__What needs to be done__. Which lines contain the word "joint"? Return each of them as written.

--- BEGIN Excerpted records ---

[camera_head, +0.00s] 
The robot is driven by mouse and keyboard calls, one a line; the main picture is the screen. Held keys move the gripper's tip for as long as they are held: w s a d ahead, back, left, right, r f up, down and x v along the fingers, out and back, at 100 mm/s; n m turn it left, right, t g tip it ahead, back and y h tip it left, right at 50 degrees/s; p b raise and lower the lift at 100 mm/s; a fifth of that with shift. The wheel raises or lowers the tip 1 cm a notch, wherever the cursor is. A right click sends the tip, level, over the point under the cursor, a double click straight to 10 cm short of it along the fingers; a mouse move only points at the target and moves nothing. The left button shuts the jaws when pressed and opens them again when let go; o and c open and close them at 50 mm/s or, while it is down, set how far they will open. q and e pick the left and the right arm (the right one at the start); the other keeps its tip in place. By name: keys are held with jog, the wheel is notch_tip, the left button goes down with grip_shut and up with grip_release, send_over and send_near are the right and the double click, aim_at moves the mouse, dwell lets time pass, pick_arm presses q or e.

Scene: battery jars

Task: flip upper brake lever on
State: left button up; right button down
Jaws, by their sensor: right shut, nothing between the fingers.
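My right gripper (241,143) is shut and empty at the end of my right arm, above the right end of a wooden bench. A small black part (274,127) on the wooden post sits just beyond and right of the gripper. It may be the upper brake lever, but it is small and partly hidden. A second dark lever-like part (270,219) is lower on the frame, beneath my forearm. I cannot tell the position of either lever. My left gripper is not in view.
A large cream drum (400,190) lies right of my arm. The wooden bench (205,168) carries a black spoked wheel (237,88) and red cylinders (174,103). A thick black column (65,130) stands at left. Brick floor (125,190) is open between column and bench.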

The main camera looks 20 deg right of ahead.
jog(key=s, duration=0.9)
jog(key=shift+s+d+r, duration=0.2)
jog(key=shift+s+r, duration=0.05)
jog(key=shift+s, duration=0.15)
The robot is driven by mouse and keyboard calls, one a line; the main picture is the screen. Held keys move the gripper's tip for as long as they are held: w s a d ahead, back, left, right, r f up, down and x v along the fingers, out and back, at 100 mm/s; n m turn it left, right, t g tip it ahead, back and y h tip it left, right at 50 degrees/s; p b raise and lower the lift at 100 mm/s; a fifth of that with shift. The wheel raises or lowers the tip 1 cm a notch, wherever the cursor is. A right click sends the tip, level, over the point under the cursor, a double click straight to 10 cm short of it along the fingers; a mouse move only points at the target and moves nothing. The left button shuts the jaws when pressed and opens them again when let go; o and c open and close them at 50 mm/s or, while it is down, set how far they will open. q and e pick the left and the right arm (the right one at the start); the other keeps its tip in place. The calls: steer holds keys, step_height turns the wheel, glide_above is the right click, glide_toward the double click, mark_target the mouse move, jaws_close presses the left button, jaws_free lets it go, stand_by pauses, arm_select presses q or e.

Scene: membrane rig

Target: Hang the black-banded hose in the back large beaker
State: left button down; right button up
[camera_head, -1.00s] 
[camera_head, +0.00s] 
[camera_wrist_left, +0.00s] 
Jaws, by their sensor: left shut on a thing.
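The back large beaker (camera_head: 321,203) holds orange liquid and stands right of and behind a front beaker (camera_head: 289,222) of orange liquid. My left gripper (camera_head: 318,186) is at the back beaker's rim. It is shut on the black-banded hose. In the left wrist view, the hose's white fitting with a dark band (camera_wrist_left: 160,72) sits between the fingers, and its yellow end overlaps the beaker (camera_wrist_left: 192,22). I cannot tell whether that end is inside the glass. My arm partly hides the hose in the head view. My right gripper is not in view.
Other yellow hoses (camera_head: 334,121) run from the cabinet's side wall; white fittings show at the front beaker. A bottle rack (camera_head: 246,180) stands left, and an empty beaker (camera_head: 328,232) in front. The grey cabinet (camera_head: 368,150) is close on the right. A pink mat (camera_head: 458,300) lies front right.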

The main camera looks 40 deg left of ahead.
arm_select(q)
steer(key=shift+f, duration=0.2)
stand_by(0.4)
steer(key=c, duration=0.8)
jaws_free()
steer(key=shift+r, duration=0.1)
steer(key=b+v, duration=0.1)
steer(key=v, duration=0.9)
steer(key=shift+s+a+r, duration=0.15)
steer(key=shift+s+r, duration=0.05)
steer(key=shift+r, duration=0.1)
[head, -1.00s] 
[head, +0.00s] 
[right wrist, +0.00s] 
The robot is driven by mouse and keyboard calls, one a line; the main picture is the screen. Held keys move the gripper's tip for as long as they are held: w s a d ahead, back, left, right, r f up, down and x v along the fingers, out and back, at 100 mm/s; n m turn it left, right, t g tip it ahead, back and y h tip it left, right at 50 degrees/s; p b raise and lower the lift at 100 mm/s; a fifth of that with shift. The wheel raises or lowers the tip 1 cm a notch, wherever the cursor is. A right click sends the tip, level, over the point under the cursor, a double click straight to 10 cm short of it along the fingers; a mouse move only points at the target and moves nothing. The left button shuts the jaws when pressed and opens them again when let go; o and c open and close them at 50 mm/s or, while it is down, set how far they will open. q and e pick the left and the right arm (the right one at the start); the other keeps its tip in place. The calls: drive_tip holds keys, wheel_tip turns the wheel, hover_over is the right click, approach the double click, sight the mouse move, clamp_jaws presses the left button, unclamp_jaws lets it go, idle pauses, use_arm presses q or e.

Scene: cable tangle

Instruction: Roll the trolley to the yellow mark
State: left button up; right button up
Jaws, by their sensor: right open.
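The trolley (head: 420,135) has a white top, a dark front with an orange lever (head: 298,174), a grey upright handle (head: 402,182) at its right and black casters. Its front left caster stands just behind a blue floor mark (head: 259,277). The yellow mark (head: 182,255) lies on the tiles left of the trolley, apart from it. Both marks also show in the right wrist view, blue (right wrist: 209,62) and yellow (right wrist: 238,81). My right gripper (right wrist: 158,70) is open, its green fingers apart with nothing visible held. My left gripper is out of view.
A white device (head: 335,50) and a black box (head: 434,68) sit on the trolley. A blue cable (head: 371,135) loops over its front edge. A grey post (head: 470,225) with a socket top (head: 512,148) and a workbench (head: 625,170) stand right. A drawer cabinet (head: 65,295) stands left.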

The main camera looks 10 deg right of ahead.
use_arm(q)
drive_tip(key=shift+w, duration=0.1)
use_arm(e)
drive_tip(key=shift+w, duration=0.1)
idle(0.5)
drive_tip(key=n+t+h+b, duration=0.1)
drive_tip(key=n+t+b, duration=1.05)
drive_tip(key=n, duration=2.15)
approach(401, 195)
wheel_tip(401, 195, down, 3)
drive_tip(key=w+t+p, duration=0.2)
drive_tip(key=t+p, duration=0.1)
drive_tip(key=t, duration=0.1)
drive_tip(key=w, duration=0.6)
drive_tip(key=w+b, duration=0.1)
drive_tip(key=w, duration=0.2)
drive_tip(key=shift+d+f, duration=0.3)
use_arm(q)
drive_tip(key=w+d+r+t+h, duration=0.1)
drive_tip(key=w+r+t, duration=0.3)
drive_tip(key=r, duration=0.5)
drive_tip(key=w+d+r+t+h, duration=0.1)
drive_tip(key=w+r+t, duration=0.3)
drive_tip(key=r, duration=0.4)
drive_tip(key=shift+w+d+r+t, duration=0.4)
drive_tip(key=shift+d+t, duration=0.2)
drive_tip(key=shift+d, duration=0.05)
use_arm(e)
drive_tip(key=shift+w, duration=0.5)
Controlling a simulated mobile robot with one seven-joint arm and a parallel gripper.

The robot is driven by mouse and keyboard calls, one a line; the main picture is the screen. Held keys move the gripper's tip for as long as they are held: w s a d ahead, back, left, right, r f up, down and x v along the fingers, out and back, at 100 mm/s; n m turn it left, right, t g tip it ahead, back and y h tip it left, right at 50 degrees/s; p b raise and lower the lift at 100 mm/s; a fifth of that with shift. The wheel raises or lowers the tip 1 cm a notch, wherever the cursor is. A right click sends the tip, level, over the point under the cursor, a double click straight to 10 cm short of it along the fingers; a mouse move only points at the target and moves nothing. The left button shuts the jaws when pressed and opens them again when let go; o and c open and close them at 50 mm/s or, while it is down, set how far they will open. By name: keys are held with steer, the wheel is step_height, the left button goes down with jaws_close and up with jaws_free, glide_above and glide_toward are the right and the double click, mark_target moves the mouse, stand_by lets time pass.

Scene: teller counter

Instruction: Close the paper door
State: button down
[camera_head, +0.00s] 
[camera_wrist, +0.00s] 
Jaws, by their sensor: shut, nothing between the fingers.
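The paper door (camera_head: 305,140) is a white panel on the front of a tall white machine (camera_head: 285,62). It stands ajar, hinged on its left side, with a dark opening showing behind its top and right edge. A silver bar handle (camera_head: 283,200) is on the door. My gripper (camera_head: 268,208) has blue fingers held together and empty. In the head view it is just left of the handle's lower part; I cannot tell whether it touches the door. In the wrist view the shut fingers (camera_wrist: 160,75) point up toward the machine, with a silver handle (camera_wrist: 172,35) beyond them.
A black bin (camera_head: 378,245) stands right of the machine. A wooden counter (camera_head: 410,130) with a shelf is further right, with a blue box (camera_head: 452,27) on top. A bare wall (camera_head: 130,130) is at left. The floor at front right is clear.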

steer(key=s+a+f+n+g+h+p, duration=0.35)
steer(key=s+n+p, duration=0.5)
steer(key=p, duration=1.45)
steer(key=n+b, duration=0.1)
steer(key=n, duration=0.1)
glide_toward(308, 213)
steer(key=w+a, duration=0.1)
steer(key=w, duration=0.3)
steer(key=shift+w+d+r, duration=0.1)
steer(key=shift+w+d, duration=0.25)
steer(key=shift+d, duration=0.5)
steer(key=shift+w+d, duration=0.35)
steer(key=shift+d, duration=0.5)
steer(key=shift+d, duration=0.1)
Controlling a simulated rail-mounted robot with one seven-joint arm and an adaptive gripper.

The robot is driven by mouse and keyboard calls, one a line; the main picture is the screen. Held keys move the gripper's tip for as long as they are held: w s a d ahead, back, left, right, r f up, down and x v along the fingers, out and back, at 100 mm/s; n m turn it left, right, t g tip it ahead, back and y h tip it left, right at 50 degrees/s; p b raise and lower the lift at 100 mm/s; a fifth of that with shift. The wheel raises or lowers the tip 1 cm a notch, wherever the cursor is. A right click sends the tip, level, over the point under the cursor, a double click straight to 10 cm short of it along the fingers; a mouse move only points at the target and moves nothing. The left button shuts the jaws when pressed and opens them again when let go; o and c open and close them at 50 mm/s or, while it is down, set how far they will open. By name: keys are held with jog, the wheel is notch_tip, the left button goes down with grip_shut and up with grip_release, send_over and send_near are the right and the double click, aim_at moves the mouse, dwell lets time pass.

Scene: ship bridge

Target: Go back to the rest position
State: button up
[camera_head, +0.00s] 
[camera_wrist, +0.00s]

--- END Excerpted records ---

__Answer to the task__.
Controlling a simulated mobile robot with one seven-joint arm and a parallel gripper.
Controlling a simulated rail-mounted robot with one seven-joint arm and an adaptive gripper.

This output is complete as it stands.